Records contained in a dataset
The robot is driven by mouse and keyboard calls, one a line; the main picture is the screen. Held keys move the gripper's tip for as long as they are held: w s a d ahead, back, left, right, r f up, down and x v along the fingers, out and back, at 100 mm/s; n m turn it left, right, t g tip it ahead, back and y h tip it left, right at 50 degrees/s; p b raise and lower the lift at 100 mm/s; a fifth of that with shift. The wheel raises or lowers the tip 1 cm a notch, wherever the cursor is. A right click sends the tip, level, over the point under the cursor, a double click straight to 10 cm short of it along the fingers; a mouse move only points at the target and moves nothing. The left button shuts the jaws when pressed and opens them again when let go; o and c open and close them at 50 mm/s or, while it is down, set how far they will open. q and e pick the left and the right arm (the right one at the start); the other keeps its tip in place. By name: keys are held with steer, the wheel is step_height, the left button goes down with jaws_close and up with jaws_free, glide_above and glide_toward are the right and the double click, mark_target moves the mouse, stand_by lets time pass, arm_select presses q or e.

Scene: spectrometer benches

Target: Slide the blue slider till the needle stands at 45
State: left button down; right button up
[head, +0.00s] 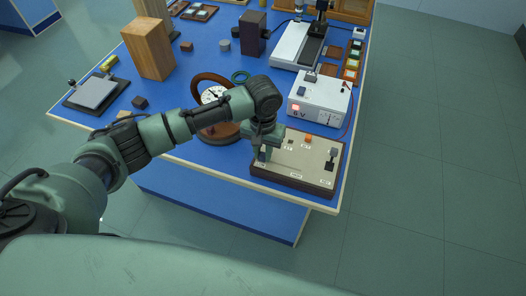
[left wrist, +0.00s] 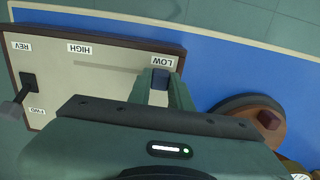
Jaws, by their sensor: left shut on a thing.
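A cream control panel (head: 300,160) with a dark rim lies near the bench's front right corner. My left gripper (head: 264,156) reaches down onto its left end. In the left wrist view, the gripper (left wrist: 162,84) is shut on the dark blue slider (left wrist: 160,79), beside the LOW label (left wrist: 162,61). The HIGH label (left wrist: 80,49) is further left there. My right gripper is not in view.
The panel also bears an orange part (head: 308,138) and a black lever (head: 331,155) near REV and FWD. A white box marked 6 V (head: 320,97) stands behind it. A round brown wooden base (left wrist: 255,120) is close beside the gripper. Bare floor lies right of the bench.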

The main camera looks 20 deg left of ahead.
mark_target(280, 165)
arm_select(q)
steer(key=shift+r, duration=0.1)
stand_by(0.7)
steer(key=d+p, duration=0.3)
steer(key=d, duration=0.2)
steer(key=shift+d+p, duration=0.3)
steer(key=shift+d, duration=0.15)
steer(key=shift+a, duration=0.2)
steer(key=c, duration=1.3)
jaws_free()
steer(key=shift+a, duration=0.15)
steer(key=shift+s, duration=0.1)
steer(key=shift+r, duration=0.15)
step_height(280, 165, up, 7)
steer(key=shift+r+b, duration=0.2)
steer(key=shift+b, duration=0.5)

==

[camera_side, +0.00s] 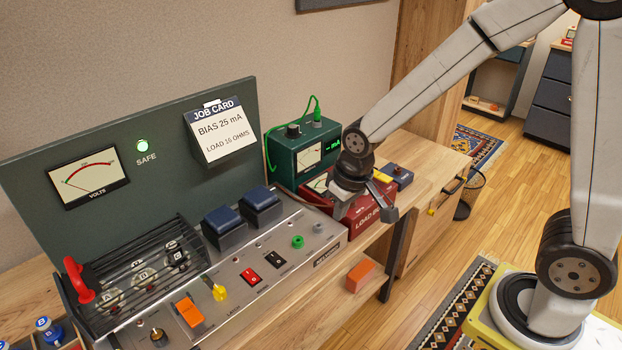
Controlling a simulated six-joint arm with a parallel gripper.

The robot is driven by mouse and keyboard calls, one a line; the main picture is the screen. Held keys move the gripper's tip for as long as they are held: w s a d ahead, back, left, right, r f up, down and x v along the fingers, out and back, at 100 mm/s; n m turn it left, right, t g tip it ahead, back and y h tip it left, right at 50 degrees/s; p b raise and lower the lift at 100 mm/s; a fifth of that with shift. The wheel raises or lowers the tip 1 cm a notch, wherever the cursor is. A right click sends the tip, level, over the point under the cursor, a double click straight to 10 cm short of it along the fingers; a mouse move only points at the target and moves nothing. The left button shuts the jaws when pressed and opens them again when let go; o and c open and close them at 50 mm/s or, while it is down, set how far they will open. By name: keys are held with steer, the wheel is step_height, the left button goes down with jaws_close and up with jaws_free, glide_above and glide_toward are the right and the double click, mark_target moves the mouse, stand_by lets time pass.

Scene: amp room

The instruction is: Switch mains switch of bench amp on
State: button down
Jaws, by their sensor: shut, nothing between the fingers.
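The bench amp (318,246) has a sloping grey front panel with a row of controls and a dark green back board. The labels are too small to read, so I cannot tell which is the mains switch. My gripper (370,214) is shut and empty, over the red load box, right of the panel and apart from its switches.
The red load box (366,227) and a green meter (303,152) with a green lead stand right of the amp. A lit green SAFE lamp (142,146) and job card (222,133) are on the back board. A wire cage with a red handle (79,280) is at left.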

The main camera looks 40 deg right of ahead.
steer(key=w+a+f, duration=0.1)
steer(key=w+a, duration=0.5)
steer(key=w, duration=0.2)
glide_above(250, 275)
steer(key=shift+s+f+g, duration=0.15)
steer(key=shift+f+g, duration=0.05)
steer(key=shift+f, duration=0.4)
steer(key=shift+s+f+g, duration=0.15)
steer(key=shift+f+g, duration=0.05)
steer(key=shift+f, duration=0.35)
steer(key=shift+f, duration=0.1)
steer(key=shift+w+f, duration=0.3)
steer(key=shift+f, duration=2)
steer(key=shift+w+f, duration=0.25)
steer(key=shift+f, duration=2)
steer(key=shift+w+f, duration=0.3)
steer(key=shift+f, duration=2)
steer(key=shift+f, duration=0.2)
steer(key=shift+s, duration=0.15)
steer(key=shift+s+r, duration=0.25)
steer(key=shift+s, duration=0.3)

TASK OBJECTIVE
Using the listing above, return all lines where the word "Scene" occurs.

TASK ANSWER
Scene: spectrometer benches
Scene: amp room

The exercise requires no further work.